[Begin DATA SECTION]

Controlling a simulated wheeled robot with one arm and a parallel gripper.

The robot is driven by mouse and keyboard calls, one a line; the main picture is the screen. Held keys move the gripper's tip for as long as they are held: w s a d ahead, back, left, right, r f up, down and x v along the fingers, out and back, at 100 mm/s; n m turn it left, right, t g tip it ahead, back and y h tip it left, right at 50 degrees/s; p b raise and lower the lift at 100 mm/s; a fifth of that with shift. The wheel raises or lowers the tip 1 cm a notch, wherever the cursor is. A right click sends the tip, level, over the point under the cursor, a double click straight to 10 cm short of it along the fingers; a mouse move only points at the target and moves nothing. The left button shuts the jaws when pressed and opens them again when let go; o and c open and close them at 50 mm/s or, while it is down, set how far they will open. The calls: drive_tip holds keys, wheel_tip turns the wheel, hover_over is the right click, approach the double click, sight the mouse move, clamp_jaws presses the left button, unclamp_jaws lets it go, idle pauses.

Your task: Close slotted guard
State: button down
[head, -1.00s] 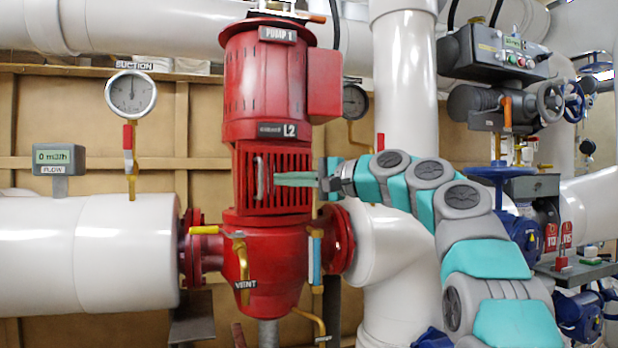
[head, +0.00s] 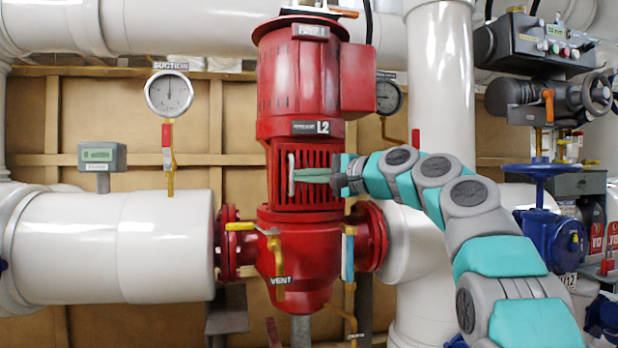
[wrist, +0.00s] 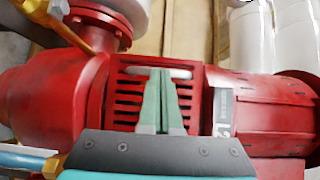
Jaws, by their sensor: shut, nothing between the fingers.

[End DATA SECTION]
[Begin DATA SECTION]

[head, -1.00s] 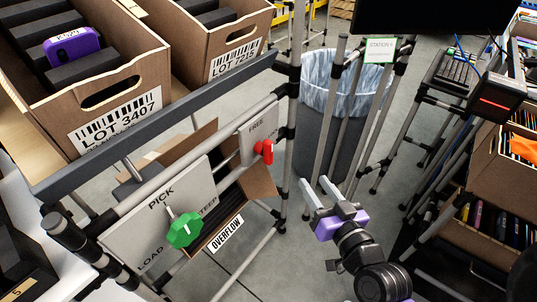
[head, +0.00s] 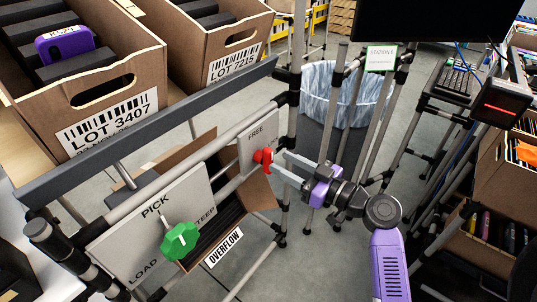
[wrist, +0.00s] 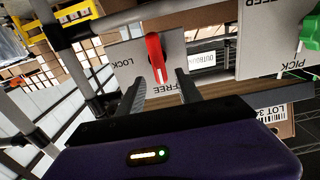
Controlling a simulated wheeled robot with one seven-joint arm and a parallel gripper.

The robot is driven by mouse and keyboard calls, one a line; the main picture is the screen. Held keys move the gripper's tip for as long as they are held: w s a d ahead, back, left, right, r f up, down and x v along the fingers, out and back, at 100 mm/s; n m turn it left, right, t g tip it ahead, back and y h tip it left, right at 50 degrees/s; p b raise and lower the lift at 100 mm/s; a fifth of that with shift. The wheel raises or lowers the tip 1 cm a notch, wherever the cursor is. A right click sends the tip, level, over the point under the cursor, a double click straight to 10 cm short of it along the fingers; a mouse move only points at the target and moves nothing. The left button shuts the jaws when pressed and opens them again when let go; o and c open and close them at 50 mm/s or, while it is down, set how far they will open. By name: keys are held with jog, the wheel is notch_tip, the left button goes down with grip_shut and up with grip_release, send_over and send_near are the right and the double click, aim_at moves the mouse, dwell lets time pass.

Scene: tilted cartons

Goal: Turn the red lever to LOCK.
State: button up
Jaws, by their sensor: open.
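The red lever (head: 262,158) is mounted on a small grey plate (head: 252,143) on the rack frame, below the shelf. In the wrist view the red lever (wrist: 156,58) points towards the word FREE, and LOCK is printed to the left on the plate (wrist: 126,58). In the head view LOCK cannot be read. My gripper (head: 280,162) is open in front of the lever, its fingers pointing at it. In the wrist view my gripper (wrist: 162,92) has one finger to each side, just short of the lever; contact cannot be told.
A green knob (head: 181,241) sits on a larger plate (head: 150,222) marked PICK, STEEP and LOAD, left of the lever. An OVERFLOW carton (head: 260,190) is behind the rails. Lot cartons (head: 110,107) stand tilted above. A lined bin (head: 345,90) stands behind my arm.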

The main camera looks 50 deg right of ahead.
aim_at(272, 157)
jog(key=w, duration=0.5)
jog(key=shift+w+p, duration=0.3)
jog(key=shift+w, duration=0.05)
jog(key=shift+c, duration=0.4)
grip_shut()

[End DATA SECTION]

▶ [OBJECTIVE] Going through the data above, count the lines where the string "wheeled" appears, and answer with only that number.

▶ [EXERCISE SOLUTION] 2